Caution concerning forward-looking statements
This document may contain "forward-looking statements" and "forward-looking information" within the meaning of applicable securities laws. These statements and information include estimates, forecasts, information and statements as to Management's expectations with respect to, among other things, the future financial or operating performance of the Company and capital and operating expenditures. Often, but not always, forward-looking statements and information can be identified by the use of words such as "may", "will", "should", "plans", "expects", "intends", "anticipates", "believes", "budget", and "scheduled" or the negative thereof or variations thereon or similar terminology. Forward-looking statements and information are necessarily based upon a number of estimates and assumptions that, while considered reasonable by Management, are inherently subject to significant business, economic and competitive uncertainties and contingencies.

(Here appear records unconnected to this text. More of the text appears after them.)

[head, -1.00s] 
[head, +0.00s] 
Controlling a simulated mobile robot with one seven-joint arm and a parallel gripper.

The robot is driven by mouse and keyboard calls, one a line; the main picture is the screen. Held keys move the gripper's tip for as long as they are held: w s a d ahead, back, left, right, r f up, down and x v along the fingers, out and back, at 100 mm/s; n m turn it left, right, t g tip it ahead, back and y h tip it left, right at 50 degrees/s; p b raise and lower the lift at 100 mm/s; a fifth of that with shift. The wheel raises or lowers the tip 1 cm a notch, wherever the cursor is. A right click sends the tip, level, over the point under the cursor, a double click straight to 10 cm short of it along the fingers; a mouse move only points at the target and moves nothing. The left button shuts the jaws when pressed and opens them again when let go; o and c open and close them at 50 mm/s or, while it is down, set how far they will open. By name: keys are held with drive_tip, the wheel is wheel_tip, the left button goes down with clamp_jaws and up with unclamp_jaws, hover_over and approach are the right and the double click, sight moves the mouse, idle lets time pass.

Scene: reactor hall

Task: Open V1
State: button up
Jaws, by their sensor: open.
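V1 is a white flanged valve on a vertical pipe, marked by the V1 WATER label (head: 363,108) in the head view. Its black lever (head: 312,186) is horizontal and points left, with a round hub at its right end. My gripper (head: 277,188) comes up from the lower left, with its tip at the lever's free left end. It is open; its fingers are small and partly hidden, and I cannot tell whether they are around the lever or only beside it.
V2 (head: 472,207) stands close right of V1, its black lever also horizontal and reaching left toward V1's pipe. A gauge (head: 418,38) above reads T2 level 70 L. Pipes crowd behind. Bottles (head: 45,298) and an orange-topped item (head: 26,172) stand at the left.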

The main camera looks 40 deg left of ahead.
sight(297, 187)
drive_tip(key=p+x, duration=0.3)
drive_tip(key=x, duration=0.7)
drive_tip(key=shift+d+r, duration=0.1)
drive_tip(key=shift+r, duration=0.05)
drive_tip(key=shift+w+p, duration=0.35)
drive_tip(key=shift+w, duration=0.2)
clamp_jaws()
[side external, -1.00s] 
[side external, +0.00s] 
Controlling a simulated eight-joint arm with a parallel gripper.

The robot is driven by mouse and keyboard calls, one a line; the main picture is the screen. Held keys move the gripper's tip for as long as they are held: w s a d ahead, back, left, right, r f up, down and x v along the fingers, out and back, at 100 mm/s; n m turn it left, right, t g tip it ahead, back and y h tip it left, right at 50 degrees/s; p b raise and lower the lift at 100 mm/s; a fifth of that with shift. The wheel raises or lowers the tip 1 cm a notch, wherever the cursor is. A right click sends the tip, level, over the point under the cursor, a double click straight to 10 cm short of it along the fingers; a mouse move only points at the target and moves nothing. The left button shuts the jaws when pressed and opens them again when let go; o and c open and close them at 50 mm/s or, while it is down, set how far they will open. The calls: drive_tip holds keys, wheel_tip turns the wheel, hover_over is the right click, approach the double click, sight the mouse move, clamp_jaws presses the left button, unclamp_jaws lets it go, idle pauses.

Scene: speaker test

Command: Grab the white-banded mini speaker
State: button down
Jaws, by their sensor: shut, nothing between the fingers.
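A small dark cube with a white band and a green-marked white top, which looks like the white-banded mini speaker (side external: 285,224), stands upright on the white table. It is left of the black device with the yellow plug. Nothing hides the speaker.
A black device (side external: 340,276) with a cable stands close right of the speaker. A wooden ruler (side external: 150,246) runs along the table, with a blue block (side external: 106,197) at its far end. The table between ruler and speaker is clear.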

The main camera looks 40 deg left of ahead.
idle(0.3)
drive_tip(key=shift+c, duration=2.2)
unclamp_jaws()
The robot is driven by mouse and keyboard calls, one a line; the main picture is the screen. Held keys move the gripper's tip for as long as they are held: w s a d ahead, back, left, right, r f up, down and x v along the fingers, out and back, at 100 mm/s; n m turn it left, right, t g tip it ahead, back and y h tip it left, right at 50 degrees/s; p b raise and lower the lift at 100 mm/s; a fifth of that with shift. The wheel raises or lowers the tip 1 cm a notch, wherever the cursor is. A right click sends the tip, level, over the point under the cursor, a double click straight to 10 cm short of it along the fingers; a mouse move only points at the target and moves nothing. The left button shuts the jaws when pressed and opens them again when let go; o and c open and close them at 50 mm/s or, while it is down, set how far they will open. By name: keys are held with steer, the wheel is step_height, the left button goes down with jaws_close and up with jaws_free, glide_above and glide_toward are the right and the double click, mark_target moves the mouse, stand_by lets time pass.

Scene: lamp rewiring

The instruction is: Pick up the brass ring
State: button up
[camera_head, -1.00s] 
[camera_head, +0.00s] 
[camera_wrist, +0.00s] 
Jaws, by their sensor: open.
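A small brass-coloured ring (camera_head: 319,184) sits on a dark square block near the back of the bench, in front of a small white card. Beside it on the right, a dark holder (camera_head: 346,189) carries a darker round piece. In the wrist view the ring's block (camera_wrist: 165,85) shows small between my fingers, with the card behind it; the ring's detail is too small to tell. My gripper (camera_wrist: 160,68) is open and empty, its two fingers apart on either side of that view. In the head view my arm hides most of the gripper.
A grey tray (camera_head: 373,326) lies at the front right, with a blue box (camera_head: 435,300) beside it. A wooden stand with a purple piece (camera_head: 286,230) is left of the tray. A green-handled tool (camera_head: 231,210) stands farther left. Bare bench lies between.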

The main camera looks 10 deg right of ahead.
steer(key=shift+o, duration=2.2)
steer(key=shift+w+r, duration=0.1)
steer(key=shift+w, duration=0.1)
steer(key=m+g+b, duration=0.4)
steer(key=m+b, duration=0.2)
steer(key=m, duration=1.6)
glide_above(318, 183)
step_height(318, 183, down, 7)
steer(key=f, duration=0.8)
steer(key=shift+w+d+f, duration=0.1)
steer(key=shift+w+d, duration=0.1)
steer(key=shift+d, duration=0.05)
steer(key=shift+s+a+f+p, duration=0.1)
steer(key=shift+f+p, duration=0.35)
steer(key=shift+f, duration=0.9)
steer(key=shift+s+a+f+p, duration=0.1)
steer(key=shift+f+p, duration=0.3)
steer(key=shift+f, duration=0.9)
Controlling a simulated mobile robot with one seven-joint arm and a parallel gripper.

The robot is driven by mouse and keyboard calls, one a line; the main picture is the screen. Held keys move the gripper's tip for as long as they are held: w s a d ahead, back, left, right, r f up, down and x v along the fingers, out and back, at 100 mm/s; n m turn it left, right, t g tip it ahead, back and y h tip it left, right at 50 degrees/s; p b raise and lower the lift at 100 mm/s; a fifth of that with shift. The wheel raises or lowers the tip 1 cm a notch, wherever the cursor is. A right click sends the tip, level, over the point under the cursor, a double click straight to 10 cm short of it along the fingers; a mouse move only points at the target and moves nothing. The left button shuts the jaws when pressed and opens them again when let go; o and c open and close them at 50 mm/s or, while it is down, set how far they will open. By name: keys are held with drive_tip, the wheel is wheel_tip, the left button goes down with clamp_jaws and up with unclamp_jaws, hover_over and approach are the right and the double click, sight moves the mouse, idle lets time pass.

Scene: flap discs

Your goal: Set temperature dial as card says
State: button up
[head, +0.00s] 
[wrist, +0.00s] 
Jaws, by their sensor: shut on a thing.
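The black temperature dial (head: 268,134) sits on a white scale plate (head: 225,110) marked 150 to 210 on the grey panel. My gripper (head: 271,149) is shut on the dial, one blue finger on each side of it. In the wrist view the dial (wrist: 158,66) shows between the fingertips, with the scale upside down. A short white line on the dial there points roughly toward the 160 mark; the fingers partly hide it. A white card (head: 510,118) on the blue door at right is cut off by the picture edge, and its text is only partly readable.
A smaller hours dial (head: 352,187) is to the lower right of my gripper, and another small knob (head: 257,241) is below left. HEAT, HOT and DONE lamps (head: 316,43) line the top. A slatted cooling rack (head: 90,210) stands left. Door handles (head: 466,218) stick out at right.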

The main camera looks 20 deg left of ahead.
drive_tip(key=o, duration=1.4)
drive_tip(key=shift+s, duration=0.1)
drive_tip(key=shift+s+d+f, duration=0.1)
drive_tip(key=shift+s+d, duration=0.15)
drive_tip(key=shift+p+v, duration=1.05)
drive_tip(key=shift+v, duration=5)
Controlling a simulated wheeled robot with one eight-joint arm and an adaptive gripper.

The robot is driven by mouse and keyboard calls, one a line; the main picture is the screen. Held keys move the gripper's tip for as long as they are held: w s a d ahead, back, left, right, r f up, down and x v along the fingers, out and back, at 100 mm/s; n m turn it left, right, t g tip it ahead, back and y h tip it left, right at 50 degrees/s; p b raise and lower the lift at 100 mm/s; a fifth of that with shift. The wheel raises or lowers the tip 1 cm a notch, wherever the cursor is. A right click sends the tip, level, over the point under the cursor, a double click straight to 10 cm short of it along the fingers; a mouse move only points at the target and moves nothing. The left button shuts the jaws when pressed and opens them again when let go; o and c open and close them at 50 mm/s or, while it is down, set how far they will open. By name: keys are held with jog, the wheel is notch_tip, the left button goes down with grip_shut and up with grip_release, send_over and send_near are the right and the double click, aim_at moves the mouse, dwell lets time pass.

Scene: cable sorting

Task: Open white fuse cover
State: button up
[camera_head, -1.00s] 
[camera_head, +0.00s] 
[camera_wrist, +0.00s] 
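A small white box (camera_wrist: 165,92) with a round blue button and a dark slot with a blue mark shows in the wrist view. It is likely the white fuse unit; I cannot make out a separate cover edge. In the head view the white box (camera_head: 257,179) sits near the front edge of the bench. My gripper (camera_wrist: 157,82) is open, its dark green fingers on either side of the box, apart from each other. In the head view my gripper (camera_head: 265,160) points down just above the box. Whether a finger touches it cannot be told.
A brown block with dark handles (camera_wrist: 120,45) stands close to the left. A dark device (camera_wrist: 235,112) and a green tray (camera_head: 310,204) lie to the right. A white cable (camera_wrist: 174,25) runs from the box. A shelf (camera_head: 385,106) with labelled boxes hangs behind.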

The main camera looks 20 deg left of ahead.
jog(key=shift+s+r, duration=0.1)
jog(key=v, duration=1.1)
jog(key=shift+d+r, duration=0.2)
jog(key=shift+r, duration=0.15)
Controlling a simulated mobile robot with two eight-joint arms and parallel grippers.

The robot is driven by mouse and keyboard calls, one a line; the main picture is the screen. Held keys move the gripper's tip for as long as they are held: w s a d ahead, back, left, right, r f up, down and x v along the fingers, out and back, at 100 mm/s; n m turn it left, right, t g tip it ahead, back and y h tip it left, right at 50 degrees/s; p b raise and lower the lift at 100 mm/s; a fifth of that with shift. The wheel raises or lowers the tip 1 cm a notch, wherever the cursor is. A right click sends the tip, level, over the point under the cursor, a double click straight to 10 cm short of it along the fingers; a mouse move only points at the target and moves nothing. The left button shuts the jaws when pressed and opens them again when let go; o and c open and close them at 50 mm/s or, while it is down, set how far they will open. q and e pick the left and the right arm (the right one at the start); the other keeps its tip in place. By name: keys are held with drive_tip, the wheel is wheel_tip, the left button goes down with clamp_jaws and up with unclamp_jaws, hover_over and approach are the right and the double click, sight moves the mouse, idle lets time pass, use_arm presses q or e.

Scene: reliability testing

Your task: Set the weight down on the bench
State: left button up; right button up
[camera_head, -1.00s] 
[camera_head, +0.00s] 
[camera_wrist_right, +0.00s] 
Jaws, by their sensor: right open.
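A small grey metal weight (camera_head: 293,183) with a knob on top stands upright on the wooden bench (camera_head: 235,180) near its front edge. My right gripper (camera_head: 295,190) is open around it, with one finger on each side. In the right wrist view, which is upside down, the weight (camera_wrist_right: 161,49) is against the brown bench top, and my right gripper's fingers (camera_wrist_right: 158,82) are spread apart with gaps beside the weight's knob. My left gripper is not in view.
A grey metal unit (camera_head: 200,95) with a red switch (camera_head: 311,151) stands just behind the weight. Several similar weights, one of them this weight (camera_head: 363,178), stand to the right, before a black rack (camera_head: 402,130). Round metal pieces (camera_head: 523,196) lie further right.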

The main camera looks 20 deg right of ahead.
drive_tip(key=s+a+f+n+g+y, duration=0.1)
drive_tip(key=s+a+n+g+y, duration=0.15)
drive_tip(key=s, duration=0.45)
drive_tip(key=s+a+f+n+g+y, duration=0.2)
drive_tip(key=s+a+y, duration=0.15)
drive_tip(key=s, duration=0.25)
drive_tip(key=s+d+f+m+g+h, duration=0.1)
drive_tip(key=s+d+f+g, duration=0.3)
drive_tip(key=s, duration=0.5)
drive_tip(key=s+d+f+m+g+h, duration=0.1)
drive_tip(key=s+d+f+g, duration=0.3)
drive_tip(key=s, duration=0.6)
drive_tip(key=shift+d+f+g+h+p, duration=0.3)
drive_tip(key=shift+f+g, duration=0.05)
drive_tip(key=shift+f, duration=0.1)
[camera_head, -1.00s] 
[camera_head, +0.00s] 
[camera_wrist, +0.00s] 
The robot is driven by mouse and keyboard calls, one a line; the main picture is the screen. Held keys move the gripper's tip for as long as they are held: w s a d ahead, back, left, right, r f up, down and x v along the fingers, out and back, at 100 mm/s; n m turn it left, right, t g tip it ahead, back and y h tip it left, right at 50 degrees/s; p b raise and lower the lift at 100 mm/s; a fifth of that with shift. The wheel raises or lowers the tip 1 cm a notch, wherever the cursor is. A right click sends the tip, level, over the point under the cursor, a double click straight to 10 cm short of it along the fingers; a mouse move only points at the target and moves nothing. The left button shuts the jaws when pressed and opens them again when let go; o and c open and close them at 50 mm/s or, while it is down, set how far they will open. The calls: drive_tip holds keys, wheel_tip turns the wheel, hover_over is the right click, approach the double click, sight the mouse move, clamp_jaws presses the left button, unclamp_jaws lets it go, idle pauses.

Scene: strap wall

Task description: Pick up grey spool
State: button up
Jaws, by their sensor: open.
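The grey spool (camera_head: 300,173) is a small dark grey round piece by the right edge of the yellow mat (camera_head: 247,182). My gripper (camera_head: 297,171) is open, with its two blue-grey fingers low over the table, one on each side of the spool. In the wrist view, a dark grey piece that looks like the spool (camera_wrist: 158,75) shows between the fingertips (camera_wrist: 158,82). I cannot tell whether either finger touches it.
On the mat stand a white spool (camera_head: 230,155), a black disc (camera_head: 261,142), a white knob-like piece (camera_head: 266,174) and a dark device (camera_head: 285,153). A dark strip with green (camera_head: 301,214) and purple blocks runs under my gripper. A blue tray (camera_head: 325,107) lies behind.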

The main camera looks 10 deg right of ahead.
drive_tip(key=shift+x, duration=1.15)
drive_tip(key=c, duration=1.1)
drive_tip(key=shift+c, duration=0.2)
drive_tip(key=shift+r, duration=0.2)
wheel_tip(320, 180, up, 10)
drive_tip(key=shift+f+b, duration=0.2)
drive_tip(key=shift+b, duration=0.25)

Readers are cautioned that any such forward-looking statements and information are not guarantees and there can be no assurance that such statements and information will prove to be accurate and actual results and future events could differ materially from those anticipated in such statements. Important factors that could cause actual results to differ materially from the Company's expectations are disclosed under the heading "Risk Factors" in the Company's Annual Information Form dated April 2, 2013, which is filed with Canadian regulators on SEDAR (www.sedar.com). The Company expressly disclaims any intention or obligation to update or revise any forward-looking statements and information whether as a result of new information, future events or otherwise. All written and oral forward-looking statements and information attributable to Foraco or persons acting on our behalf are expressly qualified in their entirety by the foregoing cautionary statements.